The Surprising Loser

Just based on what was nominated where and what won, the movie I would expect to have won Best Picture at the Oscars that year would have been Frank Borzage's drama "Bad Girl," adapted from Viña Delmar's novel and subsequent play of the same name. Whereas "Grand Hotel" missed out entirely on the Best Adaptation category, "Bad Girl" won the award, showing that a stage-to-screen adaptation could win the award. Frank Borzage also won the Best Director prize, making him the first person to win that award twice after winning it at the first Oscars for "7th Heaven." Best Picture ended up being the only award it was nominated for that it didn't win.

I think it fell victim to what propped up "Grand Hotel" in the end. "Bad Girl" was released all the way back in September of 1931, meaning it had been kicking around for 14 months when the awards were given out. By that point, its status as the ninth-highest-grossing film of 1931 was a distant memory. Sure, its craftsmanship couldn't be ignored, evidenced by which awards it won, but it wasn't dominating the conversation after all that time. Had "Grand Hotel" found its way into other categories, perhaps "Bad Girl" would have fallen short, as it did in the one place they faced off.

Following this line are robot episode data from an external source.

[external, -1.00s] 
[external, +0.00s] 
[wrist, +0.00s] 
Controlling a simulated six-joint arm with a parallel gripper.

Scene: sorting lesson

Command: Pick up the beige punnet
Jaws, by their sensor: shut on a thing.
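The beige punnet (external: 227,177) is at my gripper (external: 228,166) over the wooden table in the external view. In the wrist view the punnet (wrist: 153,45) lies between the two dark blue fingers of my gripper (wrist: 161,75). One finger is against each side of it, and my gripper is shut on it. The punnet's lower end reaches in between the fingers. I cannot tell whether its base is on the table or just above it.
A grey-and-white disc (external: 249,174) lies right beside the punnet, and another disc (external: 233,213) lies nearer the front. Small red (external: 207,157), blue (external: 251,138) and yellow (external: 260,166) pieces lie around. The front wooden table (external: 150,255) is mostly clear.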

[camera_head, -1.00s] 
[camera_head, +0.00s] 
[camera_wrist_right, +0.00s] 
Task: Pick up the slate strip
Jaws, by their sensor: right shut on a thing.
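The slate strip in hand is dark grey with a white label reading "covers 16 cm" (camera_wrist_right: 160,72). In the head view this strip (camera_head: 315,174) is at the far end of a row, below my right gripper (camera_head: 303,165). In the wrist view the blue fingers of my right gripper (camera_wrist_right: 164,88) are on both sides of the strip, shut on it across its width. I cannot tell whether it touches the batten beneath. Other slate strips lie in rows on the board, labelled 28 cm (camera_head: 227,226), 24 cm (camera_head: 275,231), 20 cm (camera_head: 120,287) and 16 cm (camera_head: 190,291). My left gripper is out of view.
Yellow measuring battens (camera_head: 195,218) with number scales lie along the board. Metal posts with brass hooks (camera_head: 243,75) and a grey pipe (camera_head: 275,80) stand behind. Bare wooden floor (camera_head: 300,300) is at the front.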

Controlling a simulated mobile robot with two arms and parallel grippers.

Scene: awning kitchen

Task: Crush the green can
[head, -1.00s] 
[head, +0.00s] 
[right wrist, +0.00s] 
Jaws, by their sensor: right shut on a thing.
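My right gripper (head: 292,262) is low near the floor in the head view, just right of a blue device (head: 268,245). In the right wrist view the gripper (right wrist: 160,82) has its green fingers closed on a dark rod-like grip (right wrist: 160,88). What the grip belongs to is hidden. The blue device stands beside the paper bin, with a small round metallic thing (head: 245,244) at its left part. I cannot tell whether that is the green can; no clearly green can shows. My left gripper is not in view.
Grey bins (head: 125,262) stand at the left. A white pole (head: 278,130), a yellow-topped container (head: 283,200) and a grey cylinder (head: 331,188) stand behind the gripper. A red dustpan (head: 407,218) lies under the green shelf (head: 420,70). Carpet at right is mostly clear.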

All this talk of positioning and circumstance may sound like I'm besmirching the quality of "Grand Hotel" as a "right place, right time" movie, and I don't mean for that at all. Its outlier status as the only Best Picture winner to be nominated for nothing else simply befuddles me. Understanding its unusual triumph may just be a fool's errand. Anomalies happen, and as someone often bored by the Oscars' predictability, I love anomalies.